In scenario 1 we have $B$ and $C'$ are non-senders that are running the protocol $\pi$ , and $X$ is a byzantine sender that can do whatever it wants.

Strategy for node $X$ : simulate the behavior of the four nodes $A, C, B', A'$ by setting up four local virtual machines, each running protocol $\pi$ with the appropriate initialization.

So $X$ communicates with $C'$ as if it were $A'$ in the hexagon, and communicates with $B$ as if it were $A$ .

The point is to keep the honest nodes $B$ and $C'$ in the dark. They cannot distinguish which is the actual reality and must operate the same in both cases.

Result 1: Since $\pi$ satisfies termination and agreement, nodes $B$ and $C'$ output the same value (no matter the strategy used by $X$ ) in the triangle and in the hexagon.

Scenario 1: Byzantine sender X simulating four nodes

Proof: Scenario #2

Strategy for node $X$ : simulate the behavior of the four nodes $C, B', A', C'$ .

Result 2: In this case $A$ is an honest sender, using the validity property, $A$ and $B$ should both output $0$ ( $A$ 's private input). $A$ and $B$ are kept in the dark. They don't know if they are running in a triangle or a hexagon with 6 nodes.

Scenario 2: honest sender A, node X simulating C, B', A', C'

Proof: Scenario #3

The third scenario is similar to the second one, with an honest sender $A'$ with private input $1$ .

Strategy for node $X$ : simulate the behavior of the four nodes $B, A, C, B'$ .

Result 3: In this case $A'$ is an honest sender, using the validity property, $A'$ and $C'$ should both output $1$ ( $A'$ private input).

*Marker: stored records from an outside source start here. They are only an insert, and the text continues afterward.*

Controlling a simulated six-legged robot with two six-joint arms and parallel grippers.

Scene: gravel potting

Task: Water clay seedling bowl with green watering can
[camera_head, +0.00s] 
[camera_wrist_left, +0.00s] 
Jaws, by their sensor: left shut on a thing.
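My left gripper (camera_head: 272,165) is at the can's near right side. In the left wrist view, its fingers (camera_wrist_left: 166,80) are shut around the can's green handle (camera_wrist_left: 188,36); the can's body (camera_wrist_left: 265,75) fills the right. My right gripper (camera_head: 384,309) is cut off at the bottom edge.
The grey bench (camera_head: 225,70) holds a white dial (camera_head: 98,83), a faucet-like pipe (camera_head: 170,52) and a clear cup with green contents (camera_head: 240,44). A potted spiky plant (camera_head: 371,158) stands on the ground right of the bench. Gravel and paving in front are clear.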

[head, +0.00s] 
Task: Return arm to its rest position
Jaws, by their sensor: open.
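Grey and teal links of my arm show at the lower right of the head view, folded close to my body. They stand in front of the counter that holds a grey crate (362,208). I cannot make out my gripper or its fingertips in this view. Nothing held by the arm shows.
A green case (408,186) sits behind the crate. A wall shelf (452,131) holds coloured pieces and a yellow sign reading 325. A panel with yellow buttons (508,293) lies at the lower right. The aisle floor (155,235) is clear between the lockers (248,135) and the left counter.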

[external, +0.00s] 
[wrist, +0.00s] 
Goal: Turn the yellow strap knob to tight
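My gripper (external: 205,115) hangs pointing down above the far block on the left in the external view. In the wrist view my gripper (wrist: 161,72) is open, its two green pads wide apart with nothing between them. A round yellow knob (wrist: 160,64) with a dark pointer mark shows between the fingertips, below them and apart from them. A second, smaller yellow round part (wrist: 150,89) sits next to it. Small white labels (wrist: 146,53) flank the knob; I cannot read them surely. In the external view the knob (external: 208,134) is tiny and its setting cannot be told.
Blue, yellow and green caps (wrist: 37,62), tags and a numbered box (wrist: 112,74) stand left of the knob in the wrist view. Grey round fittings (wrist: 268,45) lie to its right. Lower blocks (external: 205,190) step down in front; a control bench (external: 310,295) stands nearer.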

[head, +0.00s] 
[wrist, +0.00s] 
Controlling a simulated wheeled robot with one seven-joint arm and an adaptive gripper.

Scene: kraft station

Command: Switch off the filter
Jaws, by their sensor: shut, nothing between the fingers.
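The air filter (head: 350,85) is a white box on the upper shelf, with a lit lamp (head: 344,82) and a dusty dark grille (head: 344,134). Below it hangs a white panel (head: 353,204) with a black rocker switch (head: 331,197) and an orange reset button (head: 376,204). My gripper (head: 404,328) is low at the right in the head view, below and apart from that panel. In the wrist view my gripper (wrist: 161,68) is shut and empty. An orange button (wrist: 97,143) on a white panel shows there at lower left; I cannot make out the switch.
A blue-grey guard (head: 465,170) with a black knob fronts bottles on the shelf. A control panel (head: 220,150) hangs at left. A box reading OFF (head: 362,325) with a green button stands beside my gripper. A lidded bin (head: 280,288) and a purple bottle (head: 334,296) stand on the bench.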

Scenario 3: honest sender A', node X simulating B, A, C, B'

Conclusion

These 3 results assert that nodes $B$ and $C'$ must terminate and output the same value (from result 1); $B$ must output $0$ (from result 2); $C'$ must output $1$ (from result 3).

This concludes our contradiction since the experiment can't possibly satisfy these three mutually inconsistent constraints at the same time.

This implies that the assumed protocol $\pi$ cannot exist. That is, there cannot be a Byzantine broadcast protocol with $n = 3$ and $f = 1$ that guarantees termination, agreement, and validity.